Soldiers voting in the field in 1864 would take ballots provided to them, mark them and return them to their local state election officials for counting. Republicans were aided in garnering soldier votes by the support for Lincoln at the highest chains of command; generals like Grant and Sherman are two examples. The states also appointed voting agents to visit the troops and monitor the election. For New York, Seymour appointed several dozen Democratic Party agents to see that voting by that state’s soldiers was conducted in accordance with its law; no agents who were members of the New York Republican Party were appointed.

Two of the Democratic Party agents, Moses J. Ferry and Edward Donahoe, were arrested in Baltimore by an Army Provost Marshal. They were arraigned by a military commission in October chaired by Gen. Abner Doubleday. Specifically, the two were charged with “conduct prejudicial to the welfare of the service, falsely impersonating and representing officers in the United States service”. They were accused of forging ballots of New York soldiers and changing votes to support Democratic candidates. Donahoe asked for an attorney while Ferry made a confession. He accused Donahoe of affixing the officer’s name to the ballots himself. Donahoe at first denied complicity, but later confessed to having signed blanks with the name of “C.S. Arthur, captain and aid-de-camp;” but he claimed that no offense was committed inasmuch as there was no officer by that name in the service of New York or the United States. In the press dispatches, it was alleged that several dry-goods boxes of forged votes for the Democratic national and state tickets had been forwarded to New York.
Ferry also implicated several other New York Democratic Party operatives. Both Ferry and Donahoe were convicted of forgery in late October, weeks before the election, and sentenced to prison. The voter fraud case was reported on extensively by newspapers supporting Lincoln. The New York Times reported that fraudulent Copperhead attempts to alter the election results have been thwarted.

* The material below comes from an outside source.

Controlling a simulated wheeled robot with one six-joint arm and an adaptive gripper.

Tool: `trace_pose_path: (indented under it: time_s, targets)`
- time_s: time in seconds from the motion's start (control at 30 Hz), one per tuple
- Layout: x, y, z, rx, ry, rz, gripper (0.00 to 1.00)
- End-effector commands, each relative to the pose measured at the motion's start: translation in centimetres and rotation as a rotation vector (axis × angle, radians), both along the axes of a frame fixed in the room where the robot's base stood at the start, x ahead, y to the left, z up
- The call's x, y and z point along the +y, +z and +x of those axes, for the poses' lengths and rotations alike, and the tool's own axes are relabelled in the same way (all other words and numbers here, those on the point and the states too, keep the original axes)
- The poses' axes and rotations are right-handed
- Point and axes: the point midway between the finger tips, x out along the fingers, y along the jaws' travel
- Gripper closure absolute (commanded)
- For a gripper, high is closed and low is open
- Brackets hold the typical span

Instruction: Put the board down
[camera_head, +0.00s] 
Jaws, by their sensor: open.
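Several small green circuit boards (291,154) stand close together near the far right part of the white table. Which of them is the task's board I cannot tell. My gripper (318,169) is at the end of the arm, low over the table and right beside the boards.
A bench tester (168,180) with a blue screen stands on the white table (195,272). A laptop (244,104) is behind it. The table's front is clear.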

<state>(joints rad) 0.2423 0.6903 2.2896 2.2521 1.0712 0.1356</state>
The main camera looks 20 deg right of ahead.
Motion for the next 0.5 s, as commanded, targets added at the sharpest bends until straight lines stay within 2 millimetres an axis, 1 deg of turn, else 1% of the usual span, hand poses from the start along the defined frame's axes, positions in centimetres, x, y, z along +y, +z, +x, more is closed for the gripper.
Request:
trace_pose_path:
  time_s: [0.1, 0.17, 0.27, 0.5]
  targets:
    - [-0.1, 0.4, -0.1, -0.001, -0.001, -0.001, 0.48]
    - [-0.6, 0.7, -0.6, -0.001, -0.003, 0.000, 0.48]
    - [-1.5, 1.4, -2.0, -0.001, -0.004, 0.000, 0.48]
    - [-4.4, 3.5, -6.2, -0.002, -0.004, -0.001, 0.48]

In the end, 400,000 soldiers would vote in 1864, and 78% voted for Lincoln. Lincoln carried New York narrowly, with the soldier vote making the difference.

Autograph letter signed, on Executive Mansion letterhead, Washington, February 27, 1865, to Joseph Holt, who was the Judge Advocate General of the U.S. Army. “Please procure the record, and report to me, on the case of Edward Donahue, Jr. about election fraud.”  The letter has been professionally conserved and is backed by a sheet of Japanese paper.

What action Lincoln was contemplating in asking for this record is unknown, but he would have had no time to take any. He was assassinated just six weeks later. Donahue was in prison until June 1865, months after Lincoln’s death.

This rare letter has been in a private collection for nearly a century.  It sold in the 1920s for around $400, then a handsome sum.